Israel can prevent UNRWA from operating in the Gaza Strip, and should be using this time of international spotlight on the U.N. aid organization due to its terror ties to plan for its closure, a former legal adviser to the agency said on Sunday.
James G. Lindsay’s unequivocal remarks made at a Knesset session discussing alternatives to UNRWA came as Australia joined Canada, Sweden and the E.U. in lifting funding freezes on the main Palestinian aid agency even before the U.N.’s own investigation of the organization is completed.
“This current time of maximum pressure on UNRWA should be used by both donor nations and host nations to demand reforms of UNRWA and prepare plans for its eventual dissolution,” Lindsay, a former legal adviser and general counsel to UNRWA, told a special session of the bipartisan Knesset Caucus: UNRWA: The Day After.
He said that while the agency “will not disappear overnight,” the chances of seeing that happen are greater now than at any time in the past, and need to be seized upon.
“The window of opportunity is beginning to close, cautioned Knesset member Sharren Haskel. “More and more countries will resume their funding to UNRWA if the Israeli government does not act.”
Haskel has been a leading parliamentary voice in calling for UNRWA’s dissolution and chairs the caucus, which hosted a variety of international aid experts to discuss alternatives to the organization.
“Many countries around the world agree that UNRWA is no good, and we need to show them what the other alternatives are,” she said.
A bombshell Israeli intelligence report, shared with the U.S. administration, showed that dozens of UNRWA employees actively participated in the Hamas massacre on Oct. 7, and that the agency has 450 “military operatives” from Hamas and other terrorist groups on its payroll.
The intel prompted 18 nations, led by the United States and Germany, UNRWA’s biggest donors, to suspend contributions to the agency totaling $438 million, or more than half of this year’s expected funding.
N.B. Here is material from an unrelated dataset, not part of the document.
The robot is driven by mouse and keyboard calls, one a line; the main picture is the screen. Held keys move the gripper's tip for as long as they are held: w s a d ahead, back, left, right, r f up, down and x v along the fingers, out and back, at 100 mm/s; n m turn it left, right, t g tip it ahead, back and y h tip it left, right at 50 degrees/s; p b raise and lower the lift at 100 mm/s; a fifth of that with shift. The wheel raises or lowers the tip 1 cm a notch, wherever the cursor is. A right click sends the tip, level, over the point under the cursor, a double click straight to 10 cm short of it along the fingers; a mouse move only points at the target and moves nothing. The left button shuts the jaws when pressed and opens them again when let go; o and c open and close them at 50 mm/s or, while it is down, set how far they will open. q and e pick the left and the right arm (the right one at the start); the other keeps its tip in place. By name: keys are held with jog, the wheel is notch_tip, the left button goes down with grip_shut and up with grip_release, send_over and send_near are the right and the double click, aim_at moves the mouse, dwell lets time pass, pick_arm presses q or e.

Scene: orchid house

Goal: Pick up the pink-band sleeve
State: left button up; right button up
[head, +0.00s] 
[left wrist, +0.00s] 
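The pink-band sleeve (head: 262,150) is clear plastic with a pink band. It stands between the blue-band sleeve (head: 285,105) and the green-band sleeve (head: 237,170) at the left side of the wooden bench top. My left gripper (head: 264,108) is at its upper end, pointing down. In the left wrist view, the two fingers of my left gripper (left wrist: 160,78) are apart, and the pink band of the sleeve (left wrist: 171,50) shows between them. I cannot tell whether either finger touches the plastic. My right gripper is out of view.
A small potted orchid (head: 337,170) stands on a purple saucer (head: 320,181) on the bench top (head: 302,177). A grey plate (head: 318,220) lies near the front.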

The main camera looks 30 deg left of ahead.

However, several countries, voicing concern over the humanitarian situation in Gaza, have since resumed their donations. The U.S., which provides about 30% of UNRWA’s budget, has frozen its donations, something that may become permanent in the wake of congressional legislation.
The ideas raised at Sunday’s Knesset hearing included working with a variety of other international humanitarian aid organizations on the ground in Gaza, reforming UNRWA and replacing it altogether.
UN pushback
Lindsay, who worked at the organization between 2000 and 2007 after serving as an attorney in the U.S. Department of Justice, said that reforms he had proposed a decade and a half ago, including vetting UNRWA’s staff and beneficiaries for terrorists and eliminating antisemitic and anti-Israel materials from its educational curricula, fell on deaf ears.
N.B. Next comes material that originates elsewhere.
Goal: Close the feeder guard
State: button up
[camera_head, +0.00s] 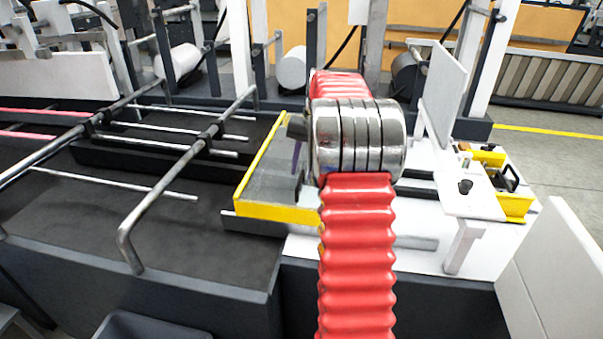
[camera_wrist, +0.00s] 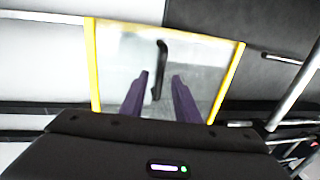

“Fifteen years later, the reforms I and others have urged on UNRWA are still unwelcome and UNRWA is unfixed,” Lindsay said.
He noted that U.N. Secretary-General António Guterres, who is leading the defense of UNRWA, has reportedly told other U.N. organizations—including the World Food Program and UNESCO—that they should refuse to accept any funding or responsibilities that would come at UNRWA’s expense.
“The secretary-general, apparently fearing UNRWA’s imminent demise, is asking other UN organizations not to help Palestinians in order to force donor nations to fund UNRWA, or let Palestinians suffer,” Lindsay said.
The organization’s former legal adviser cited three ways to shutter UNRWA—a U.N. General Assembly decision, which, he said, was in practice a non-starter; an end to international donations, likely led by the U.S. and several key nations; and for Israel as the host nation to refuse UNRWA access to areas under its jurisdiction.
Lindsay noted that while many countries which froze their aid will likely resume it amid UNRWA assurances of corrective actions, the U.S. position is critical in closing down the agency.
“The possibility exists that some donor nations, probably led by the US, could defund and thus, in whole or in part end UNRWA, particularly if alternative ways to provide aid to needy Palestinians can be found,” he said.
Zlatko Zigic, who served as a senior official at the U.N. Migration Agency from 1997-2017, including as chief of diplomatic mission in Moscow and regional coordinator for Central Asia, told the Knesset members, “Contrary to the position of the U.N. secretary-general, UNRWA is very much replaceable and it is absolutely essential to replace UNRWA.
“We have to do it now because the window of opportunity [to make such a change] is closing,” Zigic said.